▶ _To do_: Copy all of the material word for word, except for the pictures.

▶ _Provided data_:
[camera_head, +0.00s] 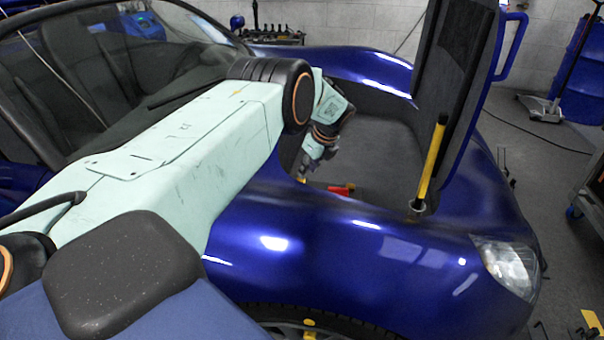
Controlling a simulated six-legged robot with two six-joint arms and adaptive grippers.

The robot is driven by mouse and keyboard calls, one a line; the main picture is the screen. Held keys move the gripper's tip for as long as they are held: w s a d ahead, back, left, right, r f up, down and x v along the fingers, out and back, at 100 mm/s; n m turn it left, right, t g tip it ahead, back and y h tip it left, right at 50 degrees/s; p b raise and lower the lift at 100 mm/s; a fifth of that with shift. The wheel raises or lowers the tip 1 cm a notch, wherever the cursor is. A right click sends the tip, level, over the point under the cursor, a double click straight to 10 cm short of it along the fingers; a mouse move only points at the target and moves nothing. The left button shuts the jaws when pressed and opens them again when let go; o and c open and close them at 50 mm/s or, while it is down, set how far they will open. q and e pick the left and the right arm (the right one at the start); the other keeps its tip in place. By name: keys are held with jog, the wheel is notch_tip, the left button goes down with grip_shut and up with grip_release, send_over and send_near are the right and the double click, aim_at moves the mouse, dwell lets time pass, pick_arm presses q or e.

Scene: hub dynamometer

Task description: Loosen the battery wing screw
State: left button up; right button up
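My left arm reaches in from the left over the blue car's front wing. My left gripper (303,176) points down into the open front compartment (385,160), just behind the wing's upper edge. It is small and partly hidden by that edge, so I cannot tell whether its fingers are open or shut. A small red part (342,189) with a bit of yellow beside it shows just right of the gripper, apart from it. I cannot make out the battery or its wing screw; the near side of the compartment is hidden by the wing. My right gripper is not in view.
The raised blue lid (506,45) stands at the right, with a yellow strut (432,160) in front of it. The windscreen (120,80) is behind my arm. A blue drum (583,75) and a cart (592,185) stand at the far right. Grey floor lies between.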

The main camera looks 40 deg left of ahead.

▶ _Expected answer_:
[camera_head, +0.00s] 
Controlling a simulated six-legged robot with two six-joint arms and adaptive grippers.

The robot is driven by mouse and keyboard calls, one a line; the main picture is the screen. Held keys move the gripper's tip for as long as they are held: w s a d ahead, back, left, right, r f up, down and x v along the fingers, out and back, at 100 mm/s; n m turn it left, right, t g tip it ahead, back and y h tip it left, right at 50 degrees/s; p b raise and lower the lift at 100 mm/s; a fifth of that with shift. The wheel raises or lowers the tip 1 cm a notch, wherever the cursor is. A right click sends the tip, level, over the point under the cursor, a double click straight to 10 cm short of it along the fingers; a mouse move only points at the target and moves nothing. The left button shuts the jaws when pressed and opens them again when let go; o and c open and close them at 50 mm/s or, while it is down, set how far they will open. q and e pick the left and the right arm (the right one at the start); the other keeps its tip in place. By name: keys are held with jog, the wheel is notch_tip, the left button goes down with grip_shut and up with grip_release, send_over and send_near are the right and the double click, aim_at moves the mouse, dwell lets time pass, pick_arm presses q or e.

Scene: hub dynamometer

Task description: Loosen the battery wing screw
State: left button up; right button up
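My left arm reaches in from the left over the blue car's front wing. My left gripper (303,176) points down into the open front compartment (385,160), just behind the wing's upper edge. It is small and partly hidden by that edge, so I cannot tell whether its fingers are open or shut. A small red part (342,189) with a bit of yellow beside it shows just right of the gripper, apart from it. I cannot make out the battery or its wing screw; the near side of the compartment is hidden by the wing. My right gripper is not in view.
The raised blue lid (506,45) stands at the right, with a yellow strut (432,160) in front of it. The windscreen (120,80) is behind my arm. A blue drum (583,75) and a cart (592,185) stand at the far right. Grey floor lies between.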

The main camera looks 40 deg left of ahead.

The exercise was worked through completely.